[START OF Provided material]

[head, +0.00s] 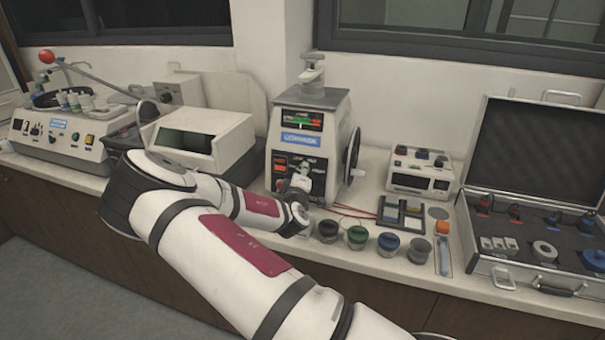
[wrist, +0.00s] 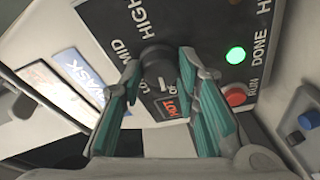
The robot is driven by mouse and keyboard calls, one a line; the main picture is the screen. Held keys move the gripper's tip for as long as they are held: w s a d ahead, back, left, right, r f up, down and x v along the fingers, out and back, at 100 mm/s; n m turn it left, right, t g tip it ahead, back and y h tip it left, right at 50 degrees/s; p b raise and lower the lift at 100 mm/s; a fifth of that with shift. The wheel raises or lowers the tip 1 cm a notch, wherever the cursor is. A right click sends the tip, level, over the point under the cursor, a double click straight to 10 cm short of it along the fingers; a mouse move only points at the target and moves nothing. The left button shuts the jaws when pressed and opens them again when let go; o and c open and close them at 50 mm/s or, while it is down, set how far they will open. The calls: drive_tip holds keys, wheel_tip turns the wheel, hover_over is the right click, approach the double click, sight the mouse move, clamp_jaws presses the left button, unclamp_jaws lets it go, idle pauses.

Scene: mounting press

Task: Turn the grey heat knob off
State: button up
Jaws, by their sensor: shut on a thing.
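The mounting press (head: 310,125) stands on the counter against the wall. In the wrist view its black panel (wrist: 200,30) fills the top, with MID and HIGH labels and partly covered LOW and OFF lettering. The dark grey heat knob (wrist: 156,62) sits between the teal-padded fingers of my gripper (wrist: 160,80), which is shut on it. A short white mark shows on the knob's lower side, near the partly hidden OFF lettering. A red HOT sign (wrist: 172,106) is just below it. In the head view the gripper is at the panel, and my arm and gripper hide the knob.
A green DONE light (wrist: 236,54) glows beside a red RUN button (wrist: 236,94). The press has a black handwheel (head: 352,155) on its right. Several coloured jars (head: 357,237) stand in front, and an open case (head: 530,180) lies at the right.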

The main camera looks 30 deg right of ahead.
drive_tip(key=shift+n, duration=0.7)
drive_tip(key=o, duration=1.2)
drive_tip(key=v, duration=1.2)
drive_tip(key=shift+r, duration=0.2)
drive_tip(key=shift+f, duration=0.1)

[END OF Provided material]

--- Goal ---
Leave every image out, and retype the material exactly.

--- Reply to the exercise ---
[head, +0.00s] 
[wrist, +0.00s] 
The robot is driven by mouse and keyboard calls, one a line; the main picture is the screen. Held keys move the gripper's tip for as long as they are held: w s a d ahead, back, left, right, r f up, down and x v along the fingers, out and back, at 100 mm/s; n m turn it left, right, t g tip it ahead, back and y h tip it left, right at 50 degrees/s; p b raise and lower the lift at 100 mm/s; a fifth of that with shift. The wheel raises or lowers the tip 1 cm a notch, wherever the cursor is. A right click sends the tip, level, over the point under the cursor, a double click straight to 10 cm short of it along the fingers; a mouse move only points at the target and moves nothing. The left button shuts the jaws when pressed and opens them again when let go; o and c open and close them at 50 mm/s or, while it is down, set how far they will open. The calls: drive_tip holds keys, wheel_tip turns the wheel, hover_over is the right click, approach the double click, sight the mouse move, clamp_jaws presses the left button, unclamp_jaws lets it go, idle pauses.

Scene: mounting press

Task: Turn the grey heat knob off
State: button up
Jaws, by their sensor: shut on a thing.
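The mounting press (head: 310,125) stands on the counter against the wall. In the wrist view its black panel (wrist: 200,30) fills the top, with MID and HIGH labels and partly covered LOW and OFF lettering. The dark grey heat knob (wrist: 156,62) sits between the teal-padded fingers of my gripper (wrist: 160,80), which is shut on it. A short white mark shows on the knob's lower side, near the partly hidden OFF lettering. A red HOT sign (wrist: 172,106) is just below it. In the head view the gripper is at the panel, and my arm and gripper hide the knob.
A green DONE light (wrist: 236,54) glows beside a red RUN button (wrist: 236,94). The press has a black handwheel (head: 352,155) on its right. Several coloured jars (head: 357,237) stand in front, and an open case (head: 530,180) lies at the right.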

The main camera looks 30 deg right of ahead.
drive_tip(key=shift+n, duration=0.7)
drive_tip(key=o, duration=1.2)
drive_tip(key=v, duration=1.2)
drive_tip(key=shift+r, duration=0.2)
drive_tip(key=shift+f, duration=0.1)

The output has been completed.